Jigsaw was the face of '00s horror just as surely as the hockey-masked visage of Jason Voorhees came to define the '80s, but both of the series they anchored have unfortunately helped to redefine the horror film as a vehicle for cheap thrills, ignoring the genre's deeper powers. Director Ti West, whose new film, The Innkeepers, hits selected theaters today, thinks horror can do a lot more.
"I wanted to make a very traditional, old-fashioned ghost story with really modern, kind of nerdy-esque characters who didn't really belong in it," West says.
"I'll tell people about my movies, and they'll say, 'I don't watch horror movies,'" West told The Atlantic. "And I'll say, yeah, but what about The Shining? What about The Exorcist? 'Oh, well that's different.' Most people like The Shining, The Exorcist, Rosemary's Baby. They think they're terrifying movies and really great works of art, but they don't associate that with the horror genre."
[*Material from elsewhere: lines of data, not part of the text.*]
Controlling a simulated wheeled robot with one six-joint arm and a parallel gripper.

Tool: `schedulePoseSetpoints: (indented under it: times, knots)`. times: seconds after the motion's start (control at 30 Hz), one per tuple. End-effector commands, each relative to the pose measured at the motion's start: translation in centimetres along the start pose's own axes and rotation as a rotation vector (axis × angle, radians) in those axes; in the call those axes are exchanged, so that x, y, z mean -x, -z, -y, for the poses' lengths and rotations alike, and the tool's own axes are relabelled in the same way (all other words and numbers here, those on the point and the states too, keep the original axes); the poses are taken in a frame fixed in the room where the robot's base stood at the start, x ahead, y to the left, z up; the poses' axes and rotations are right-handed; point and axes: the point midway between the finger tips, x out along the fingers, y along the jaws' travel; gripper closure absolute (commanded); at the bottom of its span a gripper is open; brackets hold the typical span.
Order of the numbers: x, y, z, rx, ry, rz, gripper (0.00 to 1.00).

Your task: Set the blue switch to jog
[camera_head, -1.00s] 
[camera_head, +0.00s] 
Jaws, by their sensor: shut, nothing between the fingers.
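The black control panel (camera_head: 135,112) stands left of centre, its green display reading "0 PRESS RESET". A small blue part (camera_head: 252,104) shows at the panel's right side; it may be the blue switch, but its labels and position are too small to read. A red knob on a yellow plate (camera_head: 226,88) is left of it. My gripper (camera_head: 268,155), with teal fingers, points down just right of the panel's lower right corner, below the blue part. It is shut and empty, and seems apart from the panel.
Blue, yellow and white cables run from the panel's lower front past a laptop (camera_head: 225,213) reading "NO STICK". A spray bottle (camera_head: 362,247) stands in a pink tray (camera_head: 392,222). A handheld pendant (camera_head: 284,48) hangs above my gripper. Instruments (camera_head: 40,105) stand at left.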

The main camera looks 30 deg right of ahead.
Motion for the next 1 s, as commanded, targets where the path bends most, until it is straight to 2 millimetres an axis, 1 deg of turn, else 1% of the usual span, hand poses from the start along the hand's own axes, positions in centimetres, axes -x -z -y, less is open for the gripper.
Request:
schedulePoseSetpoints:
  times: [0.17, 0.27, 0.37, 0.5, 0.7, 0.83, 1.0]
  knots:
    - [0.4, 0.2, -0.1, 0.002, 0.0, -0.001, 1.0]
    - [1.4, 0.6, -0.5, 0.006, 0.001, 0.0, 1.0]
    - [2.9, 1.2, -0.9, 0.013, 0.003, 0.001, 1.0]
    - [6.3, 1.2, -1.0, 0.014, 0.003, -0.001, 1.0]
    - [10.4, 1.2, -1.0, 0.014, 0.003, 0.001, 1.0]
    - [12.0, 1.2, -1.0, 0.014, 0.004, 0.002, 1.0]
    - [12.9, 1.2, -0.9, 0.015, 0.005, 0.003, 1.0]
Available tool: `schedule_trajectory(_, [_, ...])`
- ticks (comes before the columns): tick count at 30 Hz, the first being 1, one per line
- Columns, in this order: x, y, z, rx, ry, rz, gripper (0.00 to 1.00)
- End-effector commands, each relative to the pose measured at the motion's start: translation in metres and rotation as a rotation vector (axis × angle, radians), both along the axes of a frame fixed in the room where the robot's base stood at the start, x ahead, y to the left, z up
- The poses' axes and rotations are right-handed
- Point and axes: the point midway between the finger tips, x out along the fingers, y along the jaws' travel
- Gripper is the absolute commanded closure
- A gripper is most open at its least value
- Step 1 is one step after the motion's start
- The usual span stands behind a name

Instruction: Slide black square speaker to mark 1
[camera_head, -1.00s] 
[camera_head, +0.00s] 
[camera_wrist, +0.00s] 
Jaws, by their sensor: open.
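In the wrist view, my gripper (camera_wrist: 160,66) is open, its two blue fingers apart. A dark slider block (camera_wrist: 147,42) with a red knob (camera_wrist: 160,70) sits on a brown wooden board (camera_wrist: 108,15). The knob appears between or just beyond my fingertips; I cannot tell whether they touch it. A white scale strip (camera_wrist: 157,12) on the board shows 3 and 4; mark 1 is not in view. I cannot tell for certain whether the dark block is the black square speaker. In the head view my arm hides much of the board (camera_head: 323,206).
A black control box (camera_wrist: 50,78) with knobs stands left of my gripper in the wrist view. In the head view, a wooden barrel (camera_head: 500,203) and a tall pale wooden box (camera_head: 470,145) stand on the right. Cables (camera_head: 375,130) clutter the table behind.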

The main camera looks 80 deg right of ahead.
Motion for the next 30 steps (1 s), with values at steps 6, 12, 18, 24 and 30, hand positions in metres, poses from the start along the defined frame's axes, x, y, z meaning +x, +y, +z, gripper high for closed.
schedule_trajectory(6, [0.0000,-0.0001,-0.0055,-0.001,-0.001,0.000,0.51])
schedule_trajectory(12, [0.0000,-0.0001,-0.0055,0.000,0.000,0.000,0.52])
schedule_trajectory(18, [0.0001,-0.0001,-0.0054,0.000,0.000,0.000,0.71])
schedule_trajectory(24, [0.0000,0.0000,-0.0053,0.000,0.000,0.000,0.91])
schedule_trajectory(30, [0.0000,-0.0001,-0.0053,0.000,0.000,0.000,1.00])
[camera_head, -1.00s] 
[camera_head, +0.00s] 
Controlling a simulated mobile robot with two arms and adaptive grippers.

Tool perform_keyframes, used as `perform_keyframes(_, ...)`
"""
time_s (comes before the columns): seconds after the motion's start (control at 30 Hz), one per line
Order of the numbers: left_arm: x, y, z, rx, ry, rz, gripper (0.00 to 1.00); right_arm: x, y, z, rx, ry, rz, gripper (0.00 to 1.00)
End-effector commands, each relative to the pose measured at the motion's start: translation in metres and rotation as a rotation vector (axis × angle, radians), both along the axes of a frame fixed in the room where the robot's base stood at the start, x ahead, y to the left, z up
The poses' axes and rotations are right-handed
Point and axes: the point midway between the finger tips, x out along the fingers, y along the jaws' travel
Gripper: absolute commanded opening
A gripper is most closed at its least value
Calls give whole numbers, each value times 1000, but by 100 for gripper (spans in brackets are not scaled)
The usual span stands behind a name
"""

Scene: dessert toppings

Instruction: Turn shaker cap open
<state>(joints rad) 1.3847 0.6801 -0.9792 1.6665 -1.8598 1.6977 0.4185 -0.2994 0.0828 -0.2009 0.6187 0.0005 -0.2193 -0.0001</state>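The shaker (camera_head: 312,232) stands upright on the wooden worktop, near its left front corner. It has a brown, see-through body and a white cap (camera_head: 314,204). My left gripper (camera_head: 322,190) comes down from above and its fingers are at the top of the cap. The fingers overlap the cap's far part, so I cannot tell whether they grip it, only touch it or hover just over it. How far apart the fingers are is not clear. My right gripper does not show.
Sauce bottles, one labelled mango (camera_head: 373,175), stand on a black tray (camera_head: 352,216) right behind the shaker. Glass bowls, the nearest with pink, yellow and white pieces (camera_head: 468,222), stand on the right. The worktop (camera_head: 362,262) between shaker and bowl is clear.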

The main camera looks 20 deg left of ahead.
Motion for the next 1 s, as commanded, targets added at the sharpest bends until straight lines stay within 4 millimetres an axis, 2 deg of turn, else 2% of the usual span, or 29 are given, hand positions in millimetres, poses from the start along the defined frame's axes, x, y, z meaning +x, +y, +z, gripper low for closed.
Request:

In much the same way, many people might watch The Innkeepers and not think of it as horror either. The film takes place in The Yankee Pedlar, an old, small town Connecticut hotel where two desk clerks, Claire and Luke (Sara Paxton and Pat Healy) are working the inn's final weekend before it closes for good, riding out the endless hours on a wave of ennui and apathy. There isn't much for them to do. No more than two rooms are ever occupied at any one time during the weekend. As Luke observes, it's not hard to figure out why they're going out of business.
Faced with a whole lot of time to kill, the pair turns to some amateur ghost hunting at the reputedly haunted Pedlar. Luke has previously encountered the spirits who are said to haunt the hotel's hallways, and is attempting to monetize his otherworldly contact by collecting some evidence for a rather hilariously amateurish website he's building. Claire, who's never seen any strange occurrences herself, is an enthusiastic assistant, mostly because she has little else going on in her life.
That absence of direction is what The Innkeepers is really about, and where its real horror lies. West's film is a visual manifestation of the trapped psychology and the deeply unsettling anxieties of the aimless. He accomplishes this with cleverly placed peripheral characters that he describes as "representations of where you can go in life." One of the hotel's rooms is occupied by a mother and her young son; she's having marital trouble and needs to get away from home for a few days. Another is a barista saddled with relationship problems so tedious to hear about that Claire bolts the coffee shop without even getting her drink when forced to listen to them. A sad old man shows up after the death of his wife to spend one last night in the room where they had their honeymoon decades ago. All roads lead back to the Pedlar. Add in the ghost of a bride who committed suicide in one of the rooms, and one can't even escape after death.
Of course, representing the fear of existential inertia onscreen necessarily means that for much of The Innkeepers, not a whole lot happens. Claire and Luke talk. There's an occasional interaction with the guests. Claire and Luke talk some more. If there's such a thing as a mumblecore horror film, this is it. Only unlike the ramshackle amateurish aesthetic that often defines that indie sub-genre, West's film feels meticulously planned out.